After 1870, the landscape of professional historiography in Europe became richer, with the creation of new chairs at universities, new archives and libraries, a growing number of learned societies, and many academies whose historical commissions engaged in publication of ambitious series of source editions. All this required closer cooperation and organization in order to maintain the new standards of professional work and to meet the high expectations of a general public that saw history as one of the central arguments for political choices and cultural identities.

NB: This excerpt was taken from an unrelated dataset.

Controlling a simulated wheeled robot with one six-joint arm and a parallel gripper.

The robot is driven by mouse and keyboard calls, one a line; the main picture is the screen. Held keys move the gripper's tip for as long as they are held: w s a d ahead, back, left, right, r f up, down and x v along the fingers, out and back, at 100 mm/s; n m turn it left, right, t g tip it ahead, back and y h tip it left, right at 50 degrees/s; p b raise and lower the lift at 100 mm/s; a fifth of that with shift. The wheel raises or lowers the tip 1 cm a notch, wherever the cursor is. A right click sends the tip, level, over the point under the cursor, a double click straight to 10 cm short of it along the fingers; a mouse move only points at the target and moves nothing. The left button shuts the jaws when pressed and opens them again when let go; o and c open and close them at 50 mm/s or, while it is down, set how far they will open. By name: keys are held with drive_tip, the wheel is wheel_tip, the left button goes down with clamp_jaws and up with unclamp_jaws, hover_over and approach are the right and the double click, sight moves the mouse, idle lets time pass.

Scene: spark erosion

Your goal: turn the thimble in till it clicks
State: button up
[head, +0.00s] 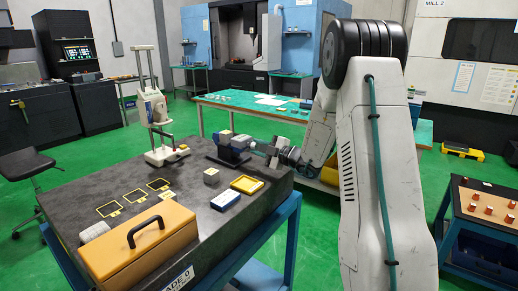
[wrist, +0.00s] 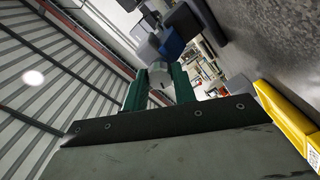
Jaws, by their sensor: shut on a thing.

National congresses or meetings of historians – both professionals and amateurs – responded to this need. In federal Switzerland, the Allgemeine Geschichtsforschende Gesellschaft (General Society for Historical Knowledge) founded in 1841 met regularly, first every two years and thereafter every year. From 1869 onwards, the congress of the historical associations in Russia met once every three years in a provincial town of the empire. In France, after 1881, a central public organization, the Comité des travaux historiques (Committee of Historical Works), organized the annual national congresses of the country’s many local and regional learned societies. In 1880, for the first time, Polish historians from the different parts of their divided country organized a general meeting. In Spain in 1893, the Spanish Excursions Society was founded, its main activity being to bring together local erudites, university professors, school teachers, and archivists. The Baltic historians held their first meeting at Riga in 1909.
Other national organizations federated the many local associations, and they coordinated the numerous ambitious projects of source editions initiated at national and regional level by financing and evaluating them. In Italy, the historical associations and societies held their first national congress in 1879; the Italian Historical Institute was founded a few years later to coordinate their work. In France, this was the task of the above-mentioned Committee of Historical Works. In Germany, coordination was undertaken by numerous regional historical commissions (Historische Kommissionen created after 1876), and in Belgium by the Fédération des cercles archéologiques et d’histoire de Belgique (founded in 1884).
It took much longer before the new professional elite in historiography felt the need to organize themselves outside their universities and academies, where they could easily meet and cooperate. The German association of historians, founded in 1893 in order to organize the regular national congresses of historians, was for long a remarkable exception throughout Europe. In 1901, a society of modern history was founded in France, but it was much smaller, and it coordinated only a part of the discipline. In most European countries it was the creation of the International Committee of the Historical Sciences in 1923 that led to the creation of national associations.